According to the various examples described above of the present disclosure, the limitations centered on manual holographic content creation by conventional computer hologram generation can be overcome. In addition, according to the various examples described above of the present disclosure, it is possible to escape from the complex devices and long-time content calculation processes for creating conventional holograms.

Accordingly, users can enjoy various types of holographic AR content as well as stereoscopic 3D-based XR content, and actively interact with 3D image content.

In addition, the present disclosure enables users to experience the ultimate realistic images. As described above, the device according to the present disclosure can measure the level of physical ability of each user, and analyze the characteristics of the user's physical reactions and movements, and physical function features from the measurement data. In addition, the device can select the optimal content level or content difficulty level by applying a deep learning technique to content suitable for the analysis result.

Therefore, the present disclosure can be used as a basic technology for creating customized content considering the physical characteristics of the user, and can enable high-speed AI-linked image processing. The present disclosure can be suitable for personal portable or face-worn mobile devices.

Various embodiments of the present disclosure provide users with comfortable immersive and 3D realism effects, and in particular, can be controlled to enable real-time experiences through interaction between the user and the restored 3D realism image.

FIG. 7 is a flowchart illustrating a method of generating and displaying interactive holographic content according to one embodiment of the present disclosure.

In FIG. 7, the device may be composed of various types of electronic devices. As an example of the present disclosure, the device may be mounted or built into a display terminal, but is not limited thereto, and may also be provided outside the display terminal.

The device may receive sensing data on the user's body from at least one sensor attached to the user's body (S710).

Specifically, each body part of the user may be equipped with at least one sensor capable of sensing various physical quantities (e.g., at least one of coordinates, speed, acceleration, or angular velocity) on the body part of the user. The device may obtain at least one of coordinates, speed, acceleration, or angular velocity of the body part of the user through the at least one sensor.

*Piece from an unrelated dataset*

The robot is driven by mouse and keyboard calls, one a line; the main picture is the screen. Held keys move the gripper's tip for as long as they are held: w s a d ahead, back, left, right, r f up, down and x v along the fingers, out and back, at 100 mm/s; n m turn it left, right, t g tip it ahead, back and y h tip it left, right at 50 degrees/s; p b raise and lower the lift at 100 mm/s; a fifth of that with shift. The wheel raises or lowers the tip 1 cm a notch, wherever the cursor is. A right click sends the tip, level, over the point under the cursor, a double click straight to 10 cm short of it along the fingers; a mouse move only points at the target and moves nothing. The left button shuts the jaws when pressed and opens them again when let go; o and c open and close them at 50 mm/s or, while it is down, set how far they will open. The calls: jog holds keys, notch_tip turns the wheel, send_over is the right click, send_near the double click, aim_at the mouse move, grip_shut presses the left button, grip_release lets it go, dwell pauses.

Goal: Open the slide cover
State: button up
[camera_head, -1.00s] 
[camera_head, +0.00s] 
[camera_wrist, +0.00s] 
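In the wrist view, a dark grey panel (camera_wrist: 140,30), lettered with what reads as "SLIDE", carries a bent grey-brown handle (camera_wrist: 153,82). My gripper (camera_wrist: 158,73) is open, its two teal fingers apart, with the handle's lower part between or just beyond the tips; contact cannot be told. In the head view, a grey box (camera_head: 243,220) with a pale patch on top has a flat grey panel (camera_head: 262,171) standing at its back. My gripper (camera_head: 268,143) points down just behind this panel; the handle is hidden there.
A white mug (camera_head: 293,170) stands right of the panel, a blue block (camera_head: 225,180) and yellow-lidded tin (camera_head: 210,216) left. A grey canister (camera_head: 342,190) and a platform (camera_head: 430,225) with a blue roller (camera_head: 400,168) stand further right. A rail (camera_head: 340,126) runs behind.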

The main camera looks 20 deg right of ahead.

Here, the device may be wirelessly connected to at least one sensor, but may also be electrically connected.

The device may obtain feature data related to the user's body and movements based on sensing data (S720).

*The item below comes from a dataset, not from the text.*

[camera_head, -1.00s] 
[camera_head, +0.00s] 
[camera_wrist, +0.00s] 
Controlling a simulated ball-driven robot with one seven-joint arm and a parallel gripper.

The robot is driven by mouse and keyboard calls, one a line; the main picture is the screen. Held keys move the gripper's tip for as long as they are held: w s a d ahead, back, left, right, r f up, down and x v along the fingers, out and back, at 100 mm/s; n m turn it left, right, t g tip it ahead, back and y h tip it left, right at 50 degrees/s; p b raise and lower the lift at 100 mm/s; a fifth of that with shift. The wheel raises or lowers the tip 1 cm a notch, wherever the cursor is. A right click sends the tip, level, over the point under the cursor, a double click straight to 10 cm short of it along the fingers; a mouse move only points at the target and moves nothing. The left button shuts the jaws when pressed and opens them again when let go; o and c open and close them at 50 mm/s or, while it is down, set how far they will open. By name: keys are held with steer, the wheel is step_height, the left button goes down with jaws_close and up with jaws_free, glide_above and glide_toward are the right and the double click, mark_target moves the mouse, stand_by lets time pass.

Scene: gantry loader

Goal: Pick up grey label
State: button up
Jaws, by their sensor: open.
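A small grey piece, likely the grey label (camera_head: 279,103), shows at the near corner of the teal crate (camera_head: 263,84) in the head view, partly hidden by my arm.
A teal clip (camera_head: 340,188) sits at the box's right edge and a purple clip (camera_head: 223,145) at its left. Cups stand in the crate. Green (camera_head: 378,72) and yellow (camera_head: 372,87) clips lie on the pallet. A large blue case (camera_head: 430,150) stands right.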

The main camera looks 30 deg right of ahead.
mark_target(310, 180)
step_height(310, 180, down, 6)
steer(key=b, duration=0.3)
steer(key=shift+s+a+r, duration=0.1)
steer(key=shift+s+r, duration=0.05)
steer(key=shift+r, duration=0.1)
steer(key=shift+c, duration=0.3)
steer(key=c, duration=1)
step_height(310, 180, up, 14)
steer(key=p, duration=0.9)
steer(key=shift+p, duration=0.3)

Specifically, the device may obtain feature data including the user's physical ability level and the characteristics of the user's movements through at least one of coordinates, velocity, acceleration, or angular velocity of a body part of the user.

For example, the device may output feature data including characteristics of the user's physical ability level and the user's movements based on coordinates, velocity, acceleration, and/or rate or magnitude of change of angular velocity for body parts.

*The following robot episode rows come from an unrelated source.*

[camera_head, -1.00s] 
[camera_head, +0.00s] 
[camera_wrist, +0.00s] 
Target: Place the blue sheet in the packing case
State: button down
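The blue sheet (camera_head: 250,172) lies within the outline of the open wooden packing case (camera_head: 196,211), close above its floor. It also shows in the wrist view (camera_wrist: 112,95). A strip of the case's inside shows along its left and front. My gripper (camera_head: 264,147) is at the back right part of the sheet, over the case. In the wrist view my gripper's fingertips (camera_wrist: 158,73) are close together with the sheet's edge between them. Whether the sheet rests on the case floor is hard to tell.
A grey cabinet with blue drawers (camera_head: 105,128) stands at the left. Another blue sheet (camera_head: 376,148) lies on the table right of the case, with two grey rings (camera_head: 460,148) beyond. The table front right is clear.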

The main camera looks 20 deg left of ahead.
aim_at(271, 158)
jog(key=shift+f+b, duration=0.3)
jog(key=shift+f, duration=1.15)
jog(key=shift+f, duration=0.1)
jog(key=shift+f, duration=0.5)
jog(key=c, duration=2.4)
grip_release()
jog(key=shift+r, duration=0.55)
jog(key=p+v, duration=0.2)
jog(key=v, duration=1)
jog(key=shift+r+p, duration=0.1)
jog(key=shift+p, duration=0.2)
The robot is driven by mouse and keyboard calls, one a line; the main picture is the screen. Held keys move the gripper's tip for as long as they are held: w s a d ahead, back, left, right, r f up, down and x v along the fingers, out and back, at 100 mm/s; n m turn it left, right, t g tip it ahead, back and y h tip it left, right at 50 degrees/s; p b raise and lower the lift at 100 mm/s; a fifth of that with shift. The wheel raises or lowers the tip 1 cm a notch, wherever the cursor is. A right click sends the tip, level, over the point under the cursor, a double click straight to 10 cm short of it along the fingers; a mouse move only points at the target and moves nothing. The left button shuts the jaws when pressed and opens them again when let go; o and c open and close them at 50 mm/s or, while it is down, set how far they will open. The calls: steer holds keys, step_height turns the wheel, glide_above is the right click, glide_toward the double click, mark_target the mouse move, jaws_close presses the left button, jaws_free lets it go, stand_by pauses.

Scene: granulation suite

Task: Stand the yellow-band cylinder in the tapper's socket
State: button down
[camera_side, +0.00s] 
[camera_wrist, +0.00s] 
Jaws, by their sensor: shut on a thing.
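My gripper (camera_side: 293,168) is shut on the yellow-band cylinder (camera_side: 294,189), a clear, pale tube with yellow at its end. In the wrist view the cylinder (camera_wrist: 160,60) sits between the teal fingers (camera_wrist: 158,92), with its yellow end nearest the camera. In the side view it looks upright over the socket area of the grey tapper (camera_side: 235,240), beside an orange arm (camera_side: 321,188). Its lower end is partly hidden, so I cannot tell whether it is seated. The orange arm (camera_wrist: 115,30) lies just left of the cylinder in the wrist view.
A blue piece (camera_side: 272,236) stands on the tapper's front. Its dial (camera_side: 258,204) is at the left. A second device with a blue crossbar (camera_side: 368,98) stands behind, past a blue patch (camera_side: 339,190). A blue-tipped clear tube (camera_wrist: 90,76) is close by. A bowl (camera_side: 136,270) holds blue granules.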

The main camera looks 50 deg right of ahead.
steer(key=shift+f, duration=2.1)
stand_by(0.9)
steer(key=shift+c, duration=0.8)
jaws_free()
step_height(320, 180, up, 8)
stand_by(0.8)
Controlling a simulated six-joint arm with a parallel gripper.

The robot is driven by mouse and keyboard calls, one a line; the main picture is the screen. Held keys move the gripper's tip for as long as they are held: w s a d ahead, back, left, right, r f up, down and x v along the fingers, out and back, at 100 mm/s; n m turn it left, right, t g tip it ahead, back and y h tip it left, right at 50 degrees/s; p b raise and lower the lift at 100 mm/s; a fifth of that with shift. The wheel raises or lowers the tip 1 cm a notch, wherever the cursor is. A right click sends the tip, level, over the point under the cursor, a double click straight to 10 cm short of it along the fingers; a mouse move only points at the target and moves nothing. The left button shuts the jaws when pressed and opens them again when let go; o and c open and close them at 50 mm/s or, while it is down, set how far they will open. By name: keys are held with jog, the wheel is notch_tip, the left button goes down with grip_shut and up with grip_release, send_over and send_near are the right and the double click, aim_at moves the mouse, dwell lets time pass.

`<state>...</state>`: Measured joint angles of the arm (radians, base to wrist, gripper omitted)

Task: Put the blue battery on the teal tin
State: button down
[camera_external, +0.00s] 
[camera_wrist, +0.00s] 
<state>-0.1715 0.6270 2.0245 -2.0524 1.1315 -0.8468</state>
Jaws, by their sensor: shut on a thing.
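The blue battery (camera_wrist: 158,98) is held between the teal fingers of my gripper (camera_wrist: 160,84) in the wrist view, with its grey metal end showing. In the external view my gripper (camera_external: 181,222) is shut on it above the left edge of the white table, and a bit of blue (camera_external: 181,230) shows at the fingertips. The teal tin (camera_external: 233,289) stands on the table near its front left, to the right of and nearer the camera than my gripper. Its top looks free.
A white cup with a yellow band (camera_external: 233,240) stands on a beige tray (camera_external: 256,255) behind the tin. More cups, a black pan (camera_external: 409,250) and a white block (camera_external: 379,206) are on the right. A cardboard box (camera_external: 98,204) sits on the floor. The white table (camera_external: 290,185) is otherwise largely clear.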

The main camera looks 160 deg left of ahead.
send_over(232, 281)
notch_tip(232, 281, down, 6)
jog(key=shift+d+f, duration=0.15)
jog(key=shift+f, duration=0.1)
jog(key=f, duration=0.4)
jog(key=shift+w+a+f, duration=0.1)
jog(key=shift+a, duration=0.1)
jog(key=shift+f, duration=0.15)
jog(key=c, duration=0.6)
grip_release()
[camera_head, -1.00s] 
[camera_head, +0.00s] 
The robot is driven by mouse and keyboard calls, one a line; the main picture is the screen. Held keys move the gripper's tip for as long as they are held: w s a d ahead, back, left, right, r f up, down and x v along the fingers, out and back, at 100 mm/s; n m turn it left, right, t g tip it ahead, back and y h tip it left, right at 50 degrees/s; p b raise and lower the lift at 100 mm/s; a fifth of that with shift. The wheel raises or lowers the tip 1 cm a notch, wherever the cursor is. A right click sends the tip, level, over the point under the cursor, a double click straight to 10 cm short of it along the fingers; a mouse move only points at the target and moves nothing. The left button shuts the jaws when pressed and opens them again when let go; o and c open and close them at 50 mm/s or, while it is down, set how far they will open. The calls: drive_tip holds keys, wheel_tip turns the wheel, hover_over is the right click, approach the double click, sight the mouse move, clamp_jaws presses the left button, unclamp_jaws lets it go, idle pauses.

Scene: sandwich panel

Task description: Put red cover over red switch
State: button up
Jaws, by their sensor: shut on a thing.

The device may input feature data and 3D (dimension) content into an artificial intelligence (AI) model (e.g., a first AI model) to obtain a content level or difficulty level matching the user (S730).

Specifically, the device may generate 3D content (e.g., hologram-based content) based on a color image and a depth map for at least one object.

The device may acquire a color image and a depth map for one object. The device may generate 3D data for at least one object based on each of the color images and the depth map. Here, a pair of color images and depth maps of a specific object means data corresponding to one view. The 3D content may be composed of one or more views.

Additionally, the device may preprocess 3D data for at least one object.

As an example, the device may select a specific image region from the 3D data (e.g., a desired image region for display via a display terminal) and remove the remaining region. As another example, the device may remove noise on the 3D data.

Specifically, the device may modify the orientation, position, features, etc. of the image of the object in a selected specific image area. The device may store the preprocessed 3D data in the form of a color image-depth map in a specific format or by viewpoint.

The device may generate at least one hologram data (e.g., a computer-generating hologram (CGH)) using 3D data for at least one preprocessed object.

For example, the device may obtain at least one hologram data by inputting data stored in the form of a color image-depth map (i.e., 3D data for at least one preprocessed object) into a separate AI model (e.g., a second AI model). As another example, the device may obtain at least one hologram data by applying a hologram generation algorithm to the data stored in the form of a color image-depth map.

The device may correct at least one holographic data based on information about the display terminal.

Here, information about the display terminal may include the size of the display terminal, the performance of the display terminal, the type of an operating device connected to the display terminal, and the type of the display terminal.

Here, the display terminal may include, but is not limited to, a head mounted display.

And, at least one manipulation device may include a wearable device capable of interacting with at least one holographic data included in the 3D content.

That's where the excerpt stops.